Good times create weak men
Nikita Prokopov, on the growing complexity of software and the shrinking number of people who understand it:
“In programming, we are developing abstractions at an alarming rate. When enough of those are stacked, it becomes impossible to figure out or control what’s going on down the stack. ... Docker and Electron are the most hyped new technologies of the last five years. Both are not about improving things, figuring out complexity or reducing it. Both are just compromised attempts to hide accumulated complexity from developers because it became impossible to deal with.”
I saw this in college, when even Computer Science students favored complex and bloated frameworks over their own code. I make a concerted effort to counter it in my own projects: First Crack, the custom blog engine behind this site, uses vanilla Python 2 or 3 and has no dependencies. If you decide to code, you don’t have to start with C — but you should learn it. I resisted this during college, but two years into my career, I have come around: the lower you go, the better you will understand things higher in the stack. With greater understanding comes an increased ability to influence those things, which, in turn, will make you better at your job.
Michal Charemza brought up another good point in Mini HTTP guide for developers:
“Frameworks often hide/abstract parts of HTTP away. I think this is often a bit of a shame: it hides what’s possible with HTTP, and so can lead to effects on engineering decisions.”
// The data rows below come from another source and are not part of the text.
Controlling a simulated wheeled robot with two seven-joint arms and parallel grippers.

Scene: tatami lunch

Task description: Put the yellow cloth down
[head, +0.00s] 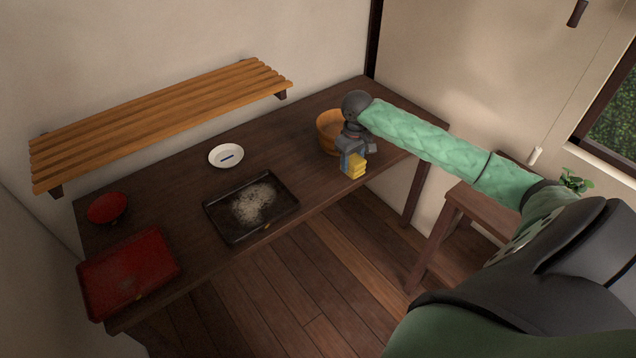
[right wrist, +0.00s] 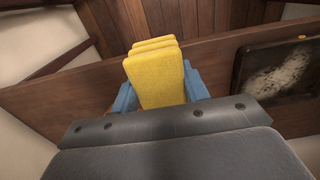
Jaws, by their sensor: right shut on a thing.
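The yellow cloth (head: 355,167) is a small folded block held by my right gripper (head: 352,158) near the front edge of the dark table (head: 300,126). In the right wrist view the folded cloth (right wrist: 157,75) stands between the blue fingers of my right gripper (right wrist: 158,92), which are shut on it. The cloth is just in front of the wooden tub; whether it touches the table I cannot tell. My left gripper is in neither view.
A wooden tub (head: 327,130) stands behind my right gripper. A black tray (head: 222,226) with a pale powdery patch, a white dish (head: 226,150), a red bowl (head: 107,208) and a red tray (head: 128,274) are further left. A slatted shelf (head: 165,115) hangs above the table's back.

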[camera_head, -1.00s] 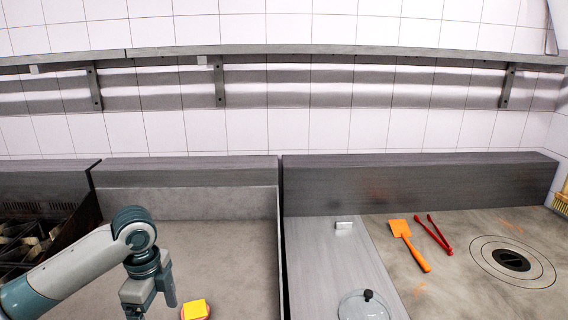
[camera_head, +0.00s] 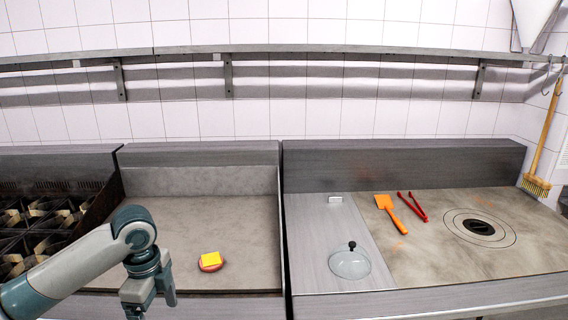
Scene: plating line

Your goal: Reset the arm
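My left arm comes in from the lower left. Its gripper (camera_head: 138,312) points down at the bottom edge of the picture, in front of the left griddle (camera_head: 225,225). The fingertips are cut off, so I cannot tell whether it is open or shut. A patty with a yellow cheese slice (camera_head: 210,260) lies on the griddle to the right of the gripper, apart from it. My right arm and gripper do not show.
A glass dome lid (camera_head: 350,264) with a black knob sits on the steel counter. An orange spatula (camera_head: 391,213) and red tongs (camera_head: 412,206) lie on the right cooktop (camera_head: 450,255). A burner range (camera_head: 40,225) stands left. A wall shelf (camera_head: 300,49) runs behind, and a broom (camera_head: 545,140) hangs right.

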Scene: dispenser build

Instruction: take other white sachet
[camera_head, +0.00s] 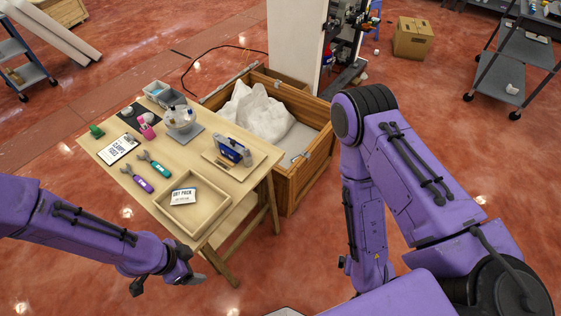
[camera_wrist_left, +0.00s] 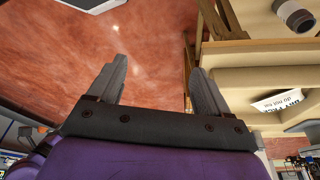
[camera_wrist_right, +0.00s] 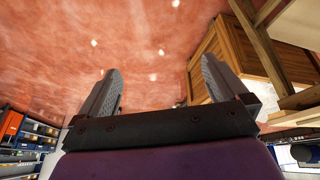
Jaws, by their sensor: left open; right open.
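A white sachet printed "DRY PACK" (camera_head: 183,197) lies in a shallow wooden tray (camera_head: 213,220) at the table's near corner. It also shows at the right of the left wrist view (camera_wrist_left: 277,101). Only one white sachet can be made out. My left gripper (camera_head: 193,265) is open and empty, in front of the tray's near edge and apart from it. In its wrist view the floor shows between the fingers. My right gripper (camera_wrist_right: 162,82) is open and empty over the floor; the head view does not show its fingers clearly.
The wooden table (camera_head: 130,188) also holds a clipboard (camera_head: 118,149), tools with purple and teal handles, a pink cup (camera_head: 147,131), and a blue item on a board (camera_head: 231,151). A wooden crate (camera_head: 300,180) with a white bag (camera_head: 256,113) stands behind. Floor is clear in front.

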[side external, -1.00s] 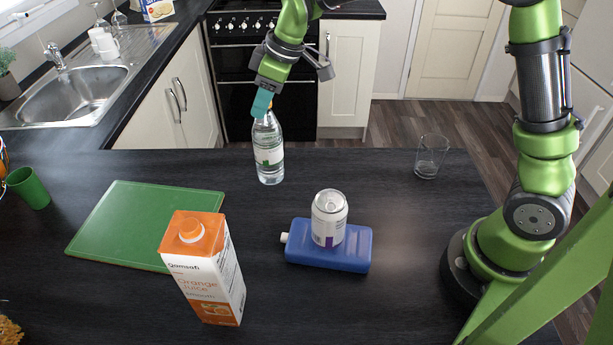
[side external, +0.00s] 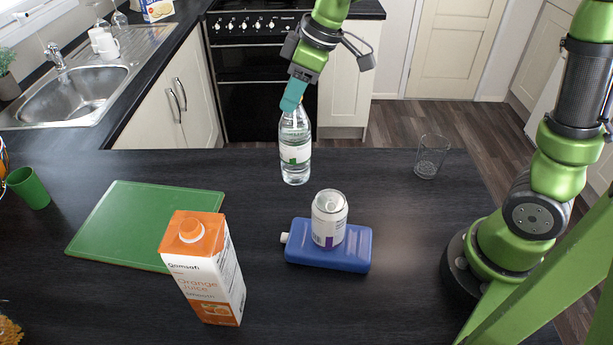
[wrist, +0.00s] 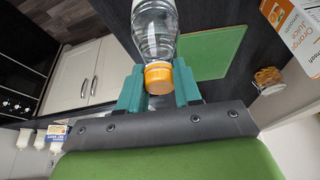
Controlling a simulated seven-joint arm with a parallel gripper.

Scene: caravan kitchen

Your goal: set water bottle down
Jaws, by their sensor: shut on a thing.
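The clear water bottle (side external: 295,152) has a white and green label and is upright at the back of the dark counter, between the green board and the glass. My gripper (side external: 291,98) is above it, its teal fingers shut on the bottle's top. In the wrist view the orange cap (wrist: 158,76) sits between the two teal fingers (wrist: 158,90), and the bottle's body (wrist: 154,30) stretches away from them. The bottle's base is at or just above the counter; I cannot tell whether it touches.
A silver can (side external: 329,218) stands on a blue flask-like pack (side external: 352,252) in front of the bottle. A glass (side external: 430,157) stands to the right. A green board (side external: 130,222), an orange juice carton (side external: 205,268) and a green cup (side external: 28,188) are left.

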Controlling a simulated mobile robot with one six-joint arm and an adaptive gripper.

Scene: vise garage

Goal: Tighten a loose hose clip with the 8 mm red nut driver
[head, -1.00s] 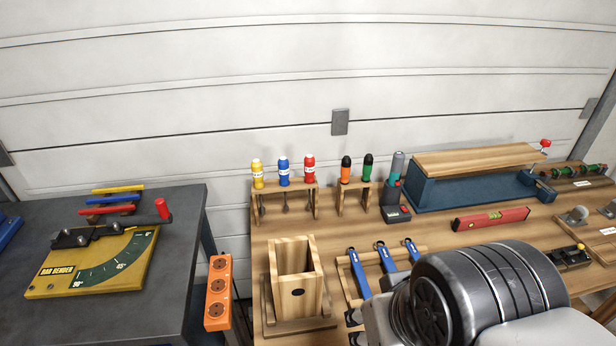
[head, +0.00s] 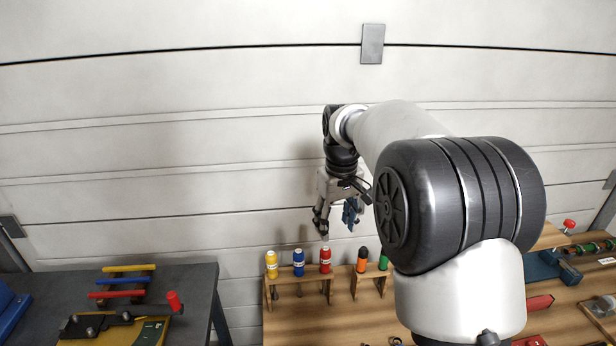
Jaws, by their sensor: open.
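The red nut driver (head: 325,260) stands upright in a small wooden rack (head: 298,284) at the back of the wooden bench. It is the right one of three, beside a blue driver (head: 298,262) and a yellow driver (head: 271,264). My gripper (head: 325,226) points down just above the red driver's top. Its jaws are open and empty. I cannot tell whether a fingertip touches the driver. No hose clip can be made out in this view; my arm hides much of the bench.
An orange-handled tool (head: 362,260) and a green-handled tool (head: 383,262) stand in a second rack just right. A grey table with a bar bender (head: 140,318) stands at the left. The white panelled wall (head: 150,180) is close behind the racks.

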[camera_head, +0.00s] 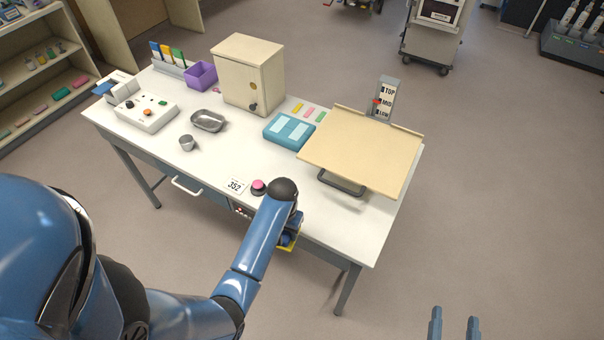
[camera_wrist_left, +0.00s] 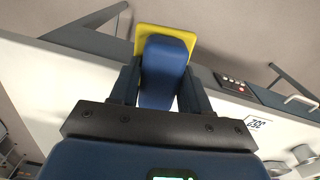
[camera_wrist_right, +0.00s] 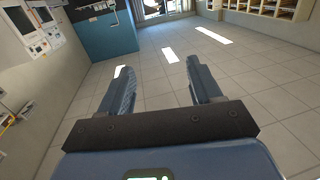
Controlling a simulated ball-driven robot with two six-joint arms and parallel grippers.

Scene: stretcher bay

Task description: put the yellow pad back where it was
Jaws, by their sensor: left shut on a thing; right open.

By learning to use frameworks instead of the tools and protocols they implement, developers not only miss out on foundational knowledge that will help them become better at their job, but also hamstring themselves to the subset of features the frameworks’ creators’ felt important enough to enable. Expanding a project beyond that expected use case will require diving into those low-level tools and protocol—-which, again, you do not have to start with, but you should learn at some point.